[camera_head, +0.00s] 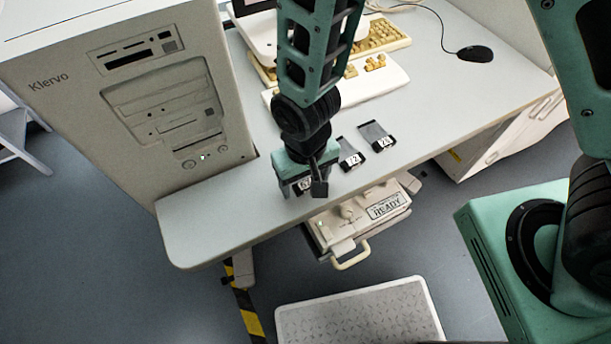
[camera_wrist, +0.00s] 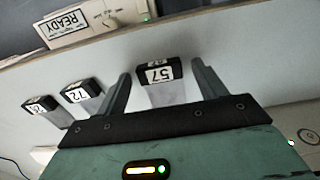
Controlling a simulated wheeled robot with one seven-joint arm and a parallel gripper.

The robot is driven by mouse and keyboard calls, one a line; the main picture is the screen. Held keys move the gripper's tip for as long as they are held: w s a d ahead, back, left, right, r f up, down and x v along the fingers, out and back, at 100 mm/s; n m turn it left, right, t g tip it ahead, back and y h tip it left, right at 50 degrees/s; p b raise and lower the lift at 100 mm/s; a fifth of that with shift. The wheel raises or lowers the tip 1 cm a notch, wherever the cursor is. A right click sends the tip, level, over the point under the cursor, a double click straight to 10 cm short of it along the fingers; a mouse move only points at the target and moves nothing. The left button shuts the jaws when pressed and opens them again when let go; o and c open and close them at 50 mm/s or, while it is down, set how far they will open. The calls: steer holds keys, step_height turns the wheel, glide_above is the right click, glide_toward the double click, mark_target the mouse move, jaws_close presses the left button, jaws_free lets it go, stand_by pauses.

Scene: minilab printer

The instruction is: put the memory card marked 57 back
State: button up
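The memory card marked 57 (camera_wrist: 157,75) is dark-ended with a white label and a pale body. It lies on the desk, between the two fingers of my gripper (camera_wrist: 165,86) in the wrist view. Gaps show between the card and each finger, so my gripper is open around it. In the head view my gripper (camera_head: 302,190) points down at the front desk edge and mostly hides card 57 (camera_head: 304,184). The beige Klervo computer tower (camera_head: 70,110) stands at the left, with a dark slotted panel (camera_head: 137,52) near its top.
The card marked 72 (camera_head: 351,158) and another card (camera_head: 378,136), its number hard to read, lie to the right. A beige unit with a READY label (camera_head: 388,207) sits below the desk edge. A keyboard (camera_head: 385,38) and black mouse (camera_head: 475,53) are farther back.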

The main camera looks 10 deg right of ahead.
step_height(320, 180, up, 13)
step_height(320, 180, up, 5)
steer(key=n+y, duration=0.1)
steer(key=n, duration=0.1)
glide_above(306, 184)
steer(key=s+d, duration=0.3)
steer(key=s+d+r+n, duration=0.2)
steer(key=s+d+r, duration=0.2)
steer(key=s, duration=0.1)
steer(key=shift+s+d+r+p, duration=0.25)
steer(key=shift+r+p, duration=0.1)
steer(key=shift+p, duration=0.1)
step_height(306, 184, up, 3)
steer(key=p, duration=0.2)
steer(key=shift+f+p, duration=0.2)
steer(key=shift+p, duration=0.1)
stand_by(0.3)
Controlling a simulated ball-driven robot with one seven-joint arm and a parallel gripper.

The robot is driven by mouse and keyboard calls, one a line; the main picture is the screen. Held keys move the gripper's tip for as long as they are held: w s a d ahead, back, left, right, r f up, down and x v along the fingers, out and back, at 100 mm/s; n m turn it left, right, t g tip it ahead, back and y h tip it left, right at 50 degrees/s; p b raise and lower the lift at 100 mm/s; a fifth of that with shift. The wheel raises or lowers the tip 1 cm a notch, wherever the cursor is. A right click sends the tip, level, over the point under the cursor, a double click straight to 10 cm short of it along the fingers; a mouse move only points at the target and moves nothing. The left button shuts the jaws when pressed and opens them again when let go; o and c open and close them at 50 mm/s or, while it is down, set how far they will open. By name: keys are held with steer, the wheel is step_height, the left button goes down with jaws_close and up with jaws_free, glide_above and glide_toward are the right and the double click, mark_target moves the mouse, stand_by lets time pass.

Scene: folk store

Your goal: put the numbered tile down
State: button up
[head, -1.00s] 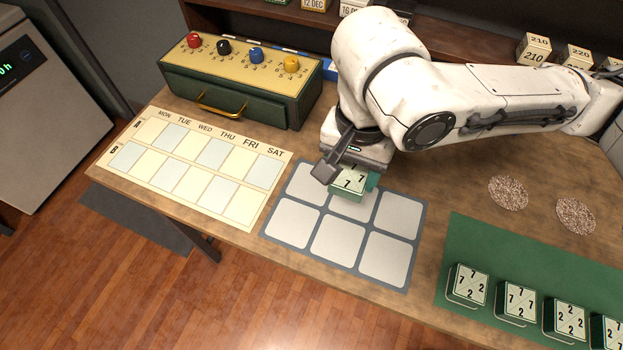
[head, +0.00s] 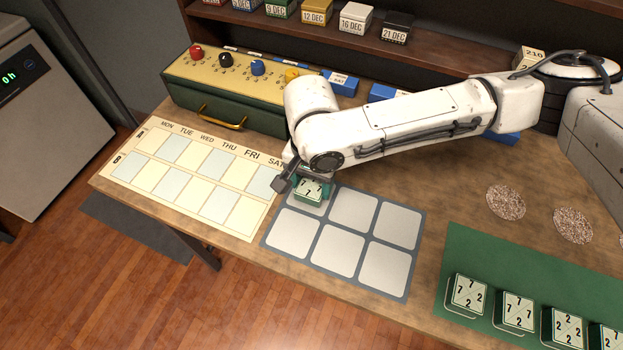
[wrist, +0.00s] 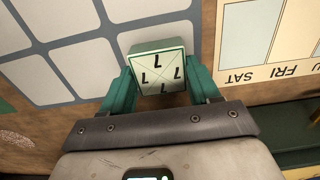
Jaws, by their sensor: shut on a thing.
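The numbered tile (head: 310,190) is a green block with a pale top face marked with 7s. My gripper (head: 308,183) is shut on it, with the tile between its green fingers. In the head view the tile is over the back left square of the grey mat with pale squares (head: 379,257). The wrist view shows the tile (wrist: 158,72) between both fingers, near the mat's corner (wrist: 75,55). I cannot tell whether its underside touches the mat.
A weekday chart (head: 190,172) lies left of the mat. A green box with coloured knobs (head: 225,105) stands behind it. Several numbered tiles (head: 468,291) sit in wire holders on a green mat (head: 480,248) at right. The other mat squares are empty.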

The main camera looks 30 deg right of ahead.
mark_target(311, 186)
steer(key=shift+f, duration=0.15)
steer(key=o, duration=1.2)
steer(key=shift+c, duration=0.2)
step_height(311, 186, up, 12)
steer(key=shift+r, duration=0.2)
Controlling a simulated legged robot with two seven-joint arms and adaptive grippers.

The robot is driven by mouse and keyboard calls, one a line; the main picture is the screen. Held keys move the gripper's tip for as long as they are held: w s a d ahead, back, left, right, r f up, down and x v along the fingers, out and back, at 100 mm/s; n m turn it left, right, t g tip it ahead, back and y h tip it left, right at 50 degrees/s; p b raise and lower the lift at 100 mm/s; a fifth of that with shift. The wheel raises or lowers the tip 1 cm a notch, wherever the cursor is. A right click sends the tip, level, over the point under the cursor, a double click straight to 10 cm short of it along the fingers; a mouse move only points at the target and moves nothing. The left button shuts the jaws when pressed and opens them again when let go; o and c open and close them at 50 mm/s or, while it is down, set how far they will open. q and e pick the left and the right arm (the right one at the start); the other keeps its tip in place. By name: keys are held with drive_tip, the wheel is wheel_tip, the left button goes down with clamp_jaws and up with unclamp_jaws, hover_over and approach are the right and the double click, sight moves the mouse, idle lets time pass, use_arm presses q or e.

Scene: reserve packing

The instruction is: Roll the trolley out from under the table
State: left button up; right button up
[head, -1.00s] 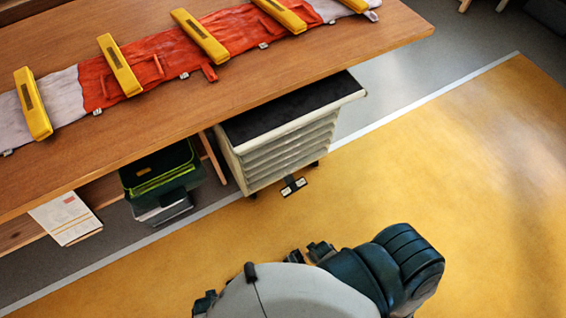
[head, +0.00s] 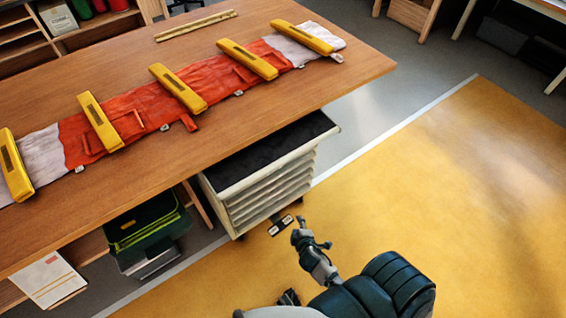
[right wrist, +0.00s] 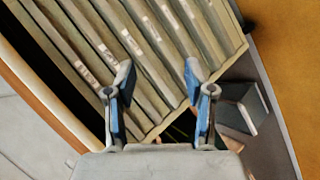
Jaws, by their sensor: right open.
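The trolley (head: 272,192) is a cream drawer unit with a dark mat on its top. It stands partly under the wooden table (head: 330,80), with its drawer fronts and part of its top showing past the table's edge. My right gripper (head: 310,236) is open and empty, in front of the trolley's lower right side. In the right wrist view, the open fingers (right wrist: 159,78) stand before the trolley's ridged drawer fronts (right wrist: 150,45); contact cannot be told.
A red and white cloth strip with yellow bars (head: 180,90) lies on the table. Dark green crates (head: 145,232) and a white paper packet (head: 48,281) are under the table, left of the trolley. The yellow floor (head: 440,180) right of the trolley is clear.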

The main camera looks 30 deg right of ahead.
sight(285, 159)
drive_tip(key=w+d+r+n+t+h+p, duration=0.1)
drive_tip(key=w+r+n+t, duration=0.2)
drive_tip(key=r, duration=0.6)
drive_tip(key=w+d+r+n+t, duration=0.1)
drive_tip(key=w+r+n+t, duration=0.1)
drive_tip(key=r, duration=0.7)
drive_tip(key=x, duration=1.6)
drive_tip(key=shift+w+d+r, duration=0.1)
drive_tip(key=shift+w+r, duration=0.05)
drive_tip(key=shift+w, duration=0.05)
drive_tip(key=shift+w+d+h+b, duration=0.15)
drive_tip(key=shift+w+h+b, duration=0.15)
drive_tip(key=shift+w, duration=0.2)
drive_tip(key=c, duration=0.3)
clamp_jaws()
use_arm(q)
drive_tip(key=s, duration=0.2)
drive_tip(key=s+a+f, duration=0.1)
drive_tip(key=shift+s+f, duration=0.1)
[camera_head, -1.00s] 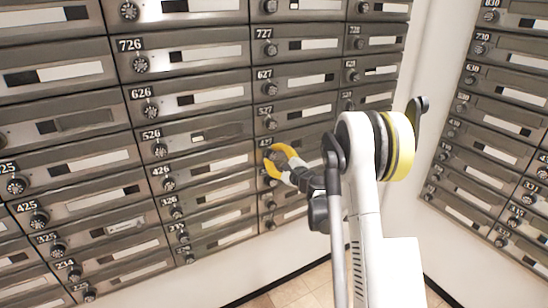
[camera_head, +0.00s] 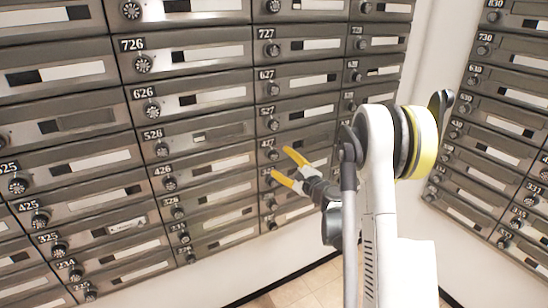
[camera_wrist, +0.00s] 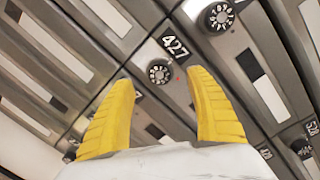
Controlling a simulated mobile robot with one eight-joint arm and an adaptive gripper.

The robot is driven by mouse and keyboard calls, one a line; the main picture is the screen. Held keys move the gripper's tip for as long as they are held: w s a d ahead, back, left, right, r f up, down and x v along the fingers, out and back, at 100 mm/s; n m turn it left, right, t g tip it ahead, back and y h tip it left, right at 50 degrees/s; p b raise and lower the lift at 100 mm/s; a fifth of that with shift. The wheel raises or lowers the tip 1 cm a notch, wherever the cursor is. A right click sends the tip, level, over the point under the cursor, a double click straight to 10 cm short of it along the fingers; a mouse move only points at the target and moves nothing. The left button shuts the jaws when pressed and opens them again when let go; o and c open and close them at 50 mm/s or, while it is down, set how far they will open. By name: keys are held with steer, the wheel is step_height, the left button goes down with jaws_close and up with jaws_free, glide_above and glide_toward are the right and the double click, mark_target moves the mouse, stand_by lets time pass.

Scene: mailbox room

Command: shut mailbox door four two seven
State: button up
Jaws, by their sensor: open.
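Mailbox door 427 (camera_head: 305,139) is in the column right of centre in the head view, below door 527. Its number plate (camera_wrist: 174,46) and round dial (camera_wrist: 159,71) show clearly in the wrist view. The door looks about flush with its neighbours, though part of it is hidden behind my fingers and wrist. My gripper (camera_head: 279,164) is open and empty, its two yellow fingers spread in front of the lower edge of 427. In the wrist view my gripper (camera_wrist: 160,80) has its fingertips either side of the dial, apparently apart from the panel.
Rows of similar metal mailboxes with dials fill the wall. Door 527 (camera_head: 305,111) is above and door 426 (camera_head: 215,163) is to the left. A second mailbox bank (camera_head: 490,130) stands at right, past a white wall corner. Tiled floor (camera_head: 300,290) shows below.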

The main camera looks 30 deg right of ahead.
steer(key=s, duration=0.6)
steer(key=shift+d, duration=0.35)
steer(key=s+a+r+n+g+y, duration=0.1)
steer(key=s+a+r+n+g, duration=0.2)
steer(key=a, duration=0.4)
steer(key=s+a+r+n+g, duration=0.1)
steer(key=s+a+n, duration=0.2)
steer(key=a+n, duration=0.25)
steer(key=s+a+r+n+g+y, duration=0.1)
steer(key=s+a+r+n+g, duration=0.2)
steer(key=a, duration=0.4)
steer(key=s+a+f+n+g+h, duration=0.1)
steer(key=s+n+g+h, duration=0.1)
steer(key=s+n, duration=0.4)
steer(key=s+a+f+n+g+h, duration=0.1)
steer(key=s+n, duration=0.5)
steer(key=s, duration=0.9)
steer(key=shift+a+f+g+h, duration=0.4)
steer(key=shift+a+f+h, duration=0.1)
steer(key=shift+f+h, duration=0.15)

__AIM OF THE EXERCISE__: Starting at the line that contains "go, stand_by pauses." and ending at the line that contains "The instruction is: put", retype each line exactly; omit everything outside that range.

__RESULT OF THIS TASK__:
The robot is driven by mouse and keyboard calls, one a line; the main picture is the screen. Held keys move the gripper's tip for as long as they are held: w s a d ahead, back, left, right, r f up, down and x v along the fingers, out and back, at 100 mm/s; n m turn it left, right, t g tip it ahead, back and y h tip it left, right at 50 degrees/s; p b raise and lower the lift at 100 mm/s; a fifth of that with shift. The wheel raises or lowers the tip 1 cm a notch, wherever the cursor is. A right click sends the tip, level, over the point under the cursor, a double click straight to 10 cm short of it along the fingers; a mouse move only points at the target and moves nothing. The left button shuts the jaws when pressed and opens them again when let go; o and c open and close them at 50 mm/s or, while it is down, set how far they will open. The calls: steer holds keys, step_height turns the wheel, glide_above is the right click, glide_toward the double click, mark_target the mouse move, jaws_close presses the left button, jaws_free lets it go, stand_by pauses.

Scene: minilab printer

The instruction is: put the memory card marked 57 back

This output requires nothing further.